One big part of this shift was to bring in a thematic element to interviews in the oral history archive. While the core of an oral history interview lies in a storyteller’s detailed autobiographical narrative, capturing life stories through a particular theme can bring a certain depth to them.
In 2020, one of the themes we delved into was spatial experiences, with the researcher Yara Ayoub. The women in her interviews shared their stories through the lens of the different spaces they’ve inhabited, travelled between and within, navigated, at various points in their lives. The three oral history projects of 2021, conducted by researchers Jinane Diab, Lama Abou Kharroub, and Cynthia Khoury, explored this theme further. Jinane collected the stories of several women from areas in Northern Lebanon – Tripoli, Nahr el Bared, Akkar – and brought out different elements of their lives in the region, specifically as they relate to the sea, nature, and city structures. Lama spoke with 3 young queer people about their experiences in the various public and private spaces they navigate regularly: homes, workplaces, cities, villages.
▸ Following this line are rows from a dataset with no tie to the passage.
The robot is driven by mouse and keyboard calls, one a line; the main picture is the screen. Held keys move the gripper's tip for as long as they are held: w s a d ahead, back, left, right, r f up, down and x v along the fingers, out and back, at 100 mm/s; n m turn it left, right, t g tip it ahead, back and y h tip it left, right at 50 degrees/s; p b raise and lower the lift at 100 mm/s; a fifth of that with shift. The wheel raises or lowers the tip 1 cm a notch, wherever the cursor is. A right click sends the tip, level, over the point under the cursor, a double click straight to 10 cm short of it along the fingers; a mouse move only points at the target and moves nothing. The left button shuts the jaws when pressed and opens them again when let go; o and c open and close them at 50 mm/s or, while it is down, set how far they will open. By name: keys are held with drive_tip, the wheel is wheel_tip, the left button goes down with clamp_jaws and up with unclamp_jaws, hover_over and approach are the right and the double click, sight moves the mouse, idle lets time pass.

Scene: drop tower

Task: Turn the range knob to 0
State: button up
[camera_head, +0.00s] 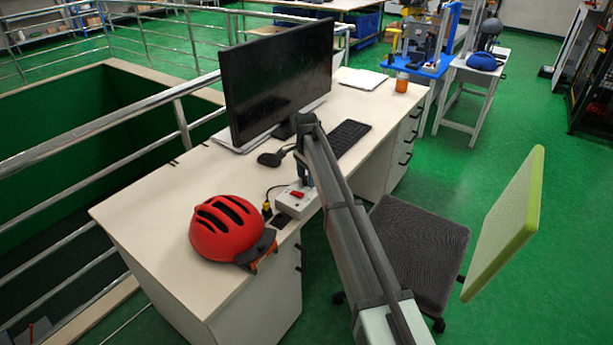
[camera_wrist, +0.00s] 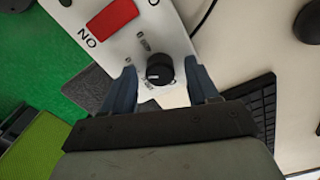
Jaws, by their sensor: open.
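The range knob (camera_wrist: 160,70) is a round black dial with a white pointer line, on a white control box (camera_wrist: 160,30) with small printed marks around it. The marks are too blurred to read. A red rocker switch (camera_wrist: 110,18) sits on the same box beside printed letters. My gripper (camera_wrist: 156,82) is open, with one blue-grey finger on each side of the knob and gaps visible between. I cannot tell how high the fingertips are above the box face. In the head view the box (camera_head: 297,203) lies at the desk's front edge, and my arm hides the knob.
A red helmet (camera_head: 228,228) lies on the desk (camera_head: 160,240) left of the box. A black mouse (camera_head: 270,159), keyboard (camera_head: 350,136) and monitor (camera_head: 277,80) stand behind. Cables run beside the box. A grey chair (camera_head: 420,250) stands in front.

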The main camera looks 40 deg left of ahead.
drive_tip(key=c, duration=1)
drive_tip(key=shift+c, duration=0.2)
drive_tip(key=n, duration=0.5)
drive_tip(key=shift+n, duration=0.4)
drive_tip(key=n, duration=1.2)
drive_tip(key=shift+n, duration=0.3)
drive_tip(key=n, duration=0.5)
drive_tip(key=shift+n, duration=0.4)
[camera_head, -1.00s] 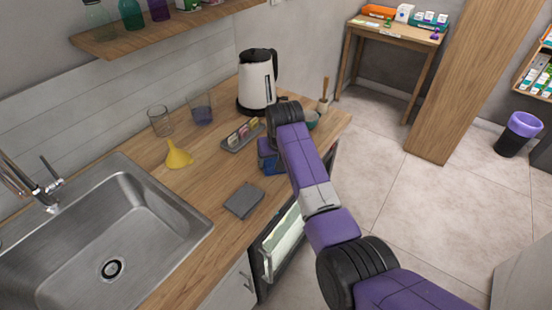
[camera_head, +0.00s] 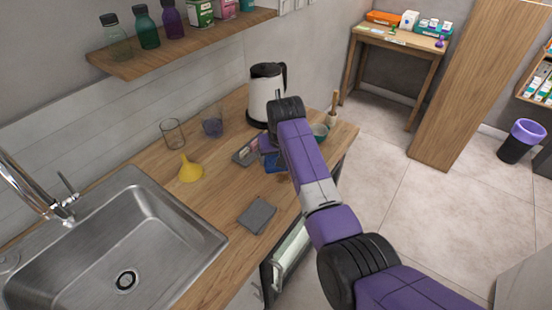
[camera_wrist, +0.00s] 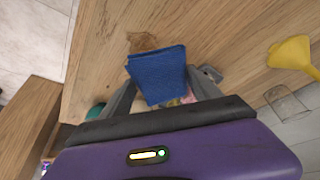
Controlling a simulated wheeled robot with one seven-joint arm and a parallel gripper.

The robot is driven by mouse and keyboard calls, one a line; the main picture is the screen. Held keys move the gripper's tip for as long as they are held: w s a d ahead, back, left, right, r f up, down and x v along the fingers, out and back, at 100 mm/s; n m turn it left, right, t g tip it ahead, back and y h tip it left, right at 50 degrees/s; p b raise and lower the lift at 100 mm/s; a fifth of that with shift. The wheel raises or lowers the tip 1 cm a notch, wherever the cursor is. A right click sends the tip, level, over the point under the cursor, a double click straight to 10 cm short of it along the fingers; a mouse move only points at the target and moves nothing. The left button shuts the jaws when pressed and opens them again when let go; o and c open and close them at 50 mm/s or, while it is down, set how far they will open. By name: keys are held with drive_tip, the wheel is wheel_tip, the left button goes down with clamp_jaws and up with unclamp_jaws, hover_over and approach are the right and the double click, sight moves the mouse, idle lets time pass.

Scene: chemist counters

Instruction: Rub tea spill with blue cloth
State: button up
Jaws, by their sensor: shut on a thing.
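The blue cloth (camera_wrist: 158,74) is gripped in my gripper (camera_wrist: 163,92), between its two grey fingers, and hangs out toward the counter in the wrist view. In the head view the cloth (camera_head: 273,162) shows beside my purple arm, near the sachet tray; whether it touches the counter I cannot tell. A brown tea spill (camera_wrist: 142,41) lies on the wooden counter just beyond the cloth's edge in the wrist view, near the counter's edge. My arm hides much of that area in the head view.
Around the cloth on the counter (camera_head: 222,198) stand a sachet tray (camera_head: 243,155), a white kettle (camera_head: 266,95), a green bowl (camera_head: 320,130), two glasses, a yellow funnel (camera_head: 190,172) and a grey cloth (camera_head: 257,215). The sink (camera_head: 150,245) is at the left.

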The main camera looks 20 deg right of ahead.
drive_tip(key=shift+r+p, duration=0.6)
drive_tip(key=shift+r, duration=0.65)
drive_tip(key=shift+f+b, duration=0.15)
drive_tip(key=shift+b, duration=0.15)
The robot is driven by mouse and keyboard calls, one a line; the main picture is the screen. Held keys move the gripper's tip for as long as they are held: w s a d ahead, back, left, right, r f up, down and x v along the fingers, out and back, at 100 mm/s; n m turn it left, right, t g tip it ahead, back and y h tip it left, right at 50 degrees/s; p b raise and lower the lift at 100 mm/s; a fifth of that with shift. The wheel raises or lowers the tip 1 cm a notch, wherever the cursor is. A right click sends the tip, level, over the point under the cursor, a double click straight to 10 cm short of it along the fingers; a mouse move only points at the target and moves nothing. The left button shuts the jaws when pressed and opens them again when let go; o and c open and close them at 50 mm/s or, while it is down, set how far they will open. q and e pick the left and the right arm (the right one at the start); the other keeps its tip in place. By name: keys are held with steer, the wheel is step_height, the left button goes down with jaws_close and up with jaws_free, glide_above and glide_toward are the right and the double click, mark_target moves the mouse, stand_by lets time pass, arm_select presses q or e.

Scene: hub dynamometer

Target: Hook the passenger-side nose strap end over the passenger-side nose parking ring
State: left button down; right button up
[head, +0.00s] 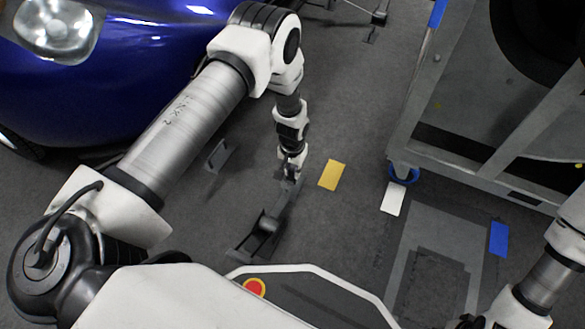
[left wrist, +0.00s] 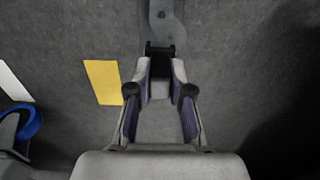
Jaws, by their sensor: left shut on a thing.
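My left gripper (head: 289,172) points down in front of the blue car, low over the grey floor. In the left wrist view its fingers (left wrist: 160,92) are closed at their tips on a dark piece, which I take to be the strap end (left wrist: 160,52). A flat grey strip (left wrist: 162,15) with a hole runs on from it. In the head view, a grey strip (head: 286,205) runs from the gripper down to a dark floor fixture (head: 258,235). I cannot make out the parking ring for certain. My right gripper (head: 472,323) is cut off at the bottom edge.
The blue car (head: 130,50) stands at upper left. A small grey upright bracket (head: 217,156) stands on the floor left of the gripper. A yellow floor mark (head: 331,175) lies to the right. A grey wheeled frame (head: 405,135) with a blue caster (head: 404,176) blocks the right.

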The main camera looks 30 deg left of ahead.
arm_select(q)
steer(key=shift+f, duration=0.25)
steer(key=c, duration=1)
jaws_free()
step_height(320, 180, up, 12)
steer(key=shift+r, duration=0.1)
Cynthia conducted oral history interviews with the eldest generation of women in her family, and their lives in and memories of their village Tebnine, in Southern Lebanon.
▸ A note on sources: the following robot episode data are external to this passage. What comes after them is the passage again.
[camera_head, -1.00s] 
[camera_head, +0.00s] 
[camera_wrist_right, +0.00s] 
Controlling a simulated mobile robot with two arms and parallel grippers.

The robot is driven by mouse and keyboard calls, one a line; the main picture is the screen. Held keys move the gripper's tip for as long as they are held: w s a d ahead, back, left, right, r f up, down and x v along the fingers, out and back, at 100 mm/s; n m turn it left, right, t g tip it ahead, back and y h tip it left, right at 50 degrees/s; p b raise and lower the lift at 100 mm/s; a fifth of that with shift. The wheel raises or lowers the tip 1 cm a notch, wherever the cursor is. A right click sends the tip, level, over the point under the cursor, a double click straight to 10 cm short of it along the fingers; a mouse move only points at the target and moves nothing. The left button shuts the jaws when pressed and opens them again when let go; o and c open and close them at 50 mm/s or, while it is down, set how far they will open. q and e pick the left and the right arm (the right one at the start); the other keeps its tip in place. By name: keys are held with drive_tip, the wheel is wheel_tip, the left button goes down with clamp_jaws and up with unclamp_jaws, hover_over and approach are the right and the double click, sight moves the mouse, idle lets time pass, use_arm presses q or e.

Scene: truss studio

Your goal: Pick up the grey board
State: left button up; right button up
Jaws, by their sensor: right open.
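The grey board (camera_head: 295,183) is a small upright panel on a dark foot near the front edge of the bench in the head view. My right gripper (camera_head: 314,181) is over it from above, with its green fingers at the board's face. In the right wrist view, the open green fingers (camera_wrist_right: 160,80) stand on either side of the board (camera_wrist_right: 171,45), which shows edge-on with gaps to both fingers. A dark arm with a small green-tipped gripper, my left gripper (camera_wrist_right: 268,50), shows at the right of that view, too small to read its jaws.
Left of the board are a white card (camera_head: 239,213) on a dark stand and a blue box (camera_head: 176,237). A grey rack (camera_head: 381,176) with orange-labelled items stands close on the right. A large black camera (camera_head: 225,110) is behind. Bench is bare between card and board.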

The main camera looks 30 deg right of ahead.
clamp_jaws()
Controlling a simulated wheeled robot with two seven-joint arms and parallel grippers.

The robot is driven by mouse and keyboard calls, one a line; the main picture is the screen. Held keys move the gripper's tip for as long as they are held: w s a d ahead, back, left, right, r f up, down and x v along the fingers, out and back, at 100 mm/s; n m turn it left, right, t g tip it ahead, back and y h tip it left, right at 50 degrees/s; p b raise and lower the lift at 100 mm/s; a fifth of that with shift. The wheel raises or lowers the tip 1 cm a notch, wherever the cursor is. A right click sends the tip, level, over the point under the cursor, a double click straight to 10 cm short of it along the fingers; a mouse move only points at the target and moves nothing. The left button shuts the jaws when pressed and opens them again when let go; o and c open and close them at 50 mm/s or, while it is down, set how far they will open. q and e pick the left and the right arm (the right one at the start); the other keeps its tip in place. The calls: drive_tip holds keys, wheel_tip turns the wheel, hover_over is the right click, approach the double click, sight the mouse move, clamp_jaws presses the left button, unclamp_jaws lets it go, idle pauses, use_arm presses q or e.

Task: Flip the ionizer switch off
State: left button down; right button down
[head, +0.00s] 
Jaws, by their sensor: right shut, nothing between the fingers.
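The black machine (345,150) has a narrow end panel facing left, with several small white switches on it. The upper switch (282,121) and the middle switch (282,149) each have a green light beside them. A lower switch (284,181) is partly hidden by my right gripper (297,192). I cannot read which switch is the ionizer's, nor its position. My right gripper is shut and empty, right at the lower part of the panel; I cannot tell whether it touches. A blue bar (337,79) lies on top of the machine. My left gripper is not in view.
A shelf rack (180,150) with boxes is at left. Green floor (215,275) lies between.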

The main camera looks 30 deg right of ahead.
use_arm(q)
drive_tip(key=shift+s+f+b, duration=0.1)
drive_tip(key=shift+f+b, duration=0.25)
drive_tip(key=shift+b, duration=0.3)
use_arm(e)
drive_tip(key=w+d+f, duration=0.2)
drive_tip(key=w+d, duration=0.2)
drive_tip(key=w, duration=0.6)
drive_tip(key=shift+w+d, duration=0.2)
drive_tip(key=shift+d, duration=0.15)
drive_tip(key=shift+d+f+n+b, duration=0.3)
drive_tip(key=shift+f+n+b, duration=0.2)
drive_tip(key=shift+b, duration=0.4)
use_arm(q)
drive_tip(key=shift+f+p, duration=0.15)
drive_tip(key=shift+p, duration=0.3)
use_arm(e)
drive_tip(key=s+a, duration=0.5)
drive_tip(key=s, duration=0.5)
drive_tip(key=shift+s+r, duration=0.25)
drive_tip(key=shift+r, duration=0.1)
As we began to think alternatively about how we can capture oral histories, we also began to think alternatively about the documentation and interpretation of these stories and the lives they carry: how can they be imagined, characterized, and shared with the world?
We worked with artists to bring a new life to the oral history collection; Nader Tabri worked on rich and detailed illustrations embodying the archive and several of the themes housed in it – you can find these across the Storytelling & Oral History section of the website. Sandra Sayej put together an audio piece featuring interview snippets from the 2021 interviews, composed with music and paired with a visual created by Asmaa Ghrawi; a kind of precursor to the video above.
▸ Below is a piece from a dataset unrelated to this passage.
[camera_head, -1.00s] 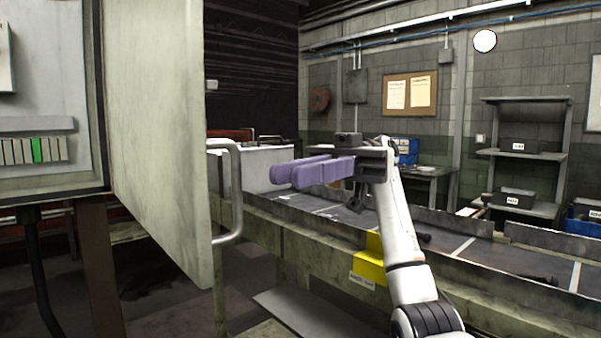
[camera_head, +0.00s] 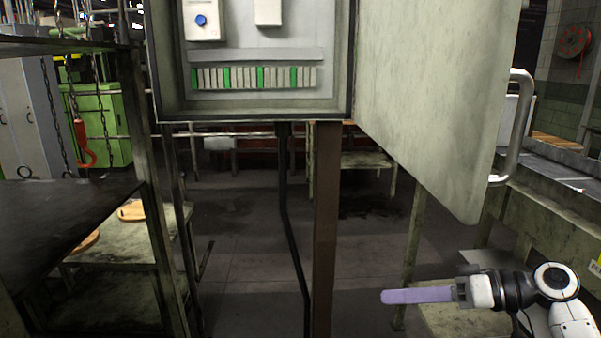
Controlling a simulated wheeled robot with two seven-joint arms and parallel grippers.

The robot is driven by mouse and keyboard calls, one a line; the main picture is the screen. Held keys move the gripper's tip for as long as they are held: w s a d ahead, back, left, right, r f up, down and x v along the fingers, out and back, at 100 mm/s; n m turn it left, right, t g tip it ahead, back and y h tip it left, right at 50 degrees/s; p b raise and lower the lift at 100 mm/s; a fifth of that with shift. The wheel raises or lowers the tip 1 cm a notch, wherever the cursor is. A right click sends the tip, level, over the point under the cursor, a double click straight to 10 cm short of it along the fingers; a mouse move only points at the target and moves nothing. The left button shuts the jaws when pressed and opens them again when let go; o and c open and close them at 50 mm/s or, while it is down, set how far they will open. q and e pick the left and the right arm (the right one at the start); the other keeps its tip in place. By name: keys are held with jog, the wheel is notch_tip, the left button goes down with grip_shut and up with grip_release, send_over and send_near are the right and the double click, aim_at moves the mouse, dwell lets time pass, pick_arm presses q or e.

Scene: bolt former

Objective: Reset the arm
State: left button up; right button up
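My right arm enters at the lower right, with its white and black links low in the picture. My right gripper (camera_head: 384,297) points left, level, its purple finger seen edge-on. It is apart from other things and nothing shows in it. Only one finger outline shows, so its opening cannot be told. My left gripper is not in view.
An electrical cabinet (camera_head: 336,60) with a blue button (camera_head: 201,20) stands ahead on a brown post (camera_head: 326,220). Its door (camera_head: 430,90) hangs open to the right, with a metal handle (camera_head: 515,130) on its edge. A dark table (camera_head: 60,215) is at left, a conveyor (camera_head: 560,215) at right.

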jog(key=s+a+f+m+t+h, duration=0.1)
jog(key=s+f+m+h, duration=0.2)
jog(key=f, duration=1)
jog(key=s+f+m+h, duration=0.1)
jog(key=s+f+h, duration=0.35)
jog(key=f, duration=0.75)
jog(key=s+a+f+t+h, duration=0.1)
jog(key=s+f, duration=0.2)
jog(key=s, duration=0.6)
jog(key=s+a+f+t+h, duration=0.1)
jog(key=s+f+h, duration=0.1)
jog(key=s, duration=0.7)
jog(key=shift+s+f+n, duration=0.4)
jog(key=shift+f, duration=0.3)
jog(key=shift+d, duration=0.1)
And here, we share with you this video: created by Asmaa, it is a composition and compilation of moments from four different interviews from the three projects of the year, an audio-visual narrative of spatial experiences and beyond. Through voice, music, and montage, this video is a reimagining of oral history documentation – bringing together multiple stories, engaging our multiple senses, folding together layers of sound and image to hold up, in all their multitudes, each story being shared. But in this, it also re-exposes the essence of oral history documentation: the importance of detail, of centering the storyteller, of recognizing the subjectivity of her story and of our interpretation, of understanding that different people’s stories merge and diverge all the time.
This video is part and parcel of the archive, and marks our shift into exploring the various forms and functions of oral history documentation. At heart, this documentation is about collecting and sharing the stories and experiences of women and gender non-conforming people living across Lebanon, told in their own voices, capturing the extraordinary and the everyday. We want to continue expanding the scope and nuance of the stories, reflect on whose stories get to be heard and shared, and unearth silenced stories.
Thank you to everyone who contributed to this beautiful video, from the storytellers, to our oral history researchers and audio editors, to the artists who have worked closely with us to bring new life to the archive, and especially the oral histories that are included in this video.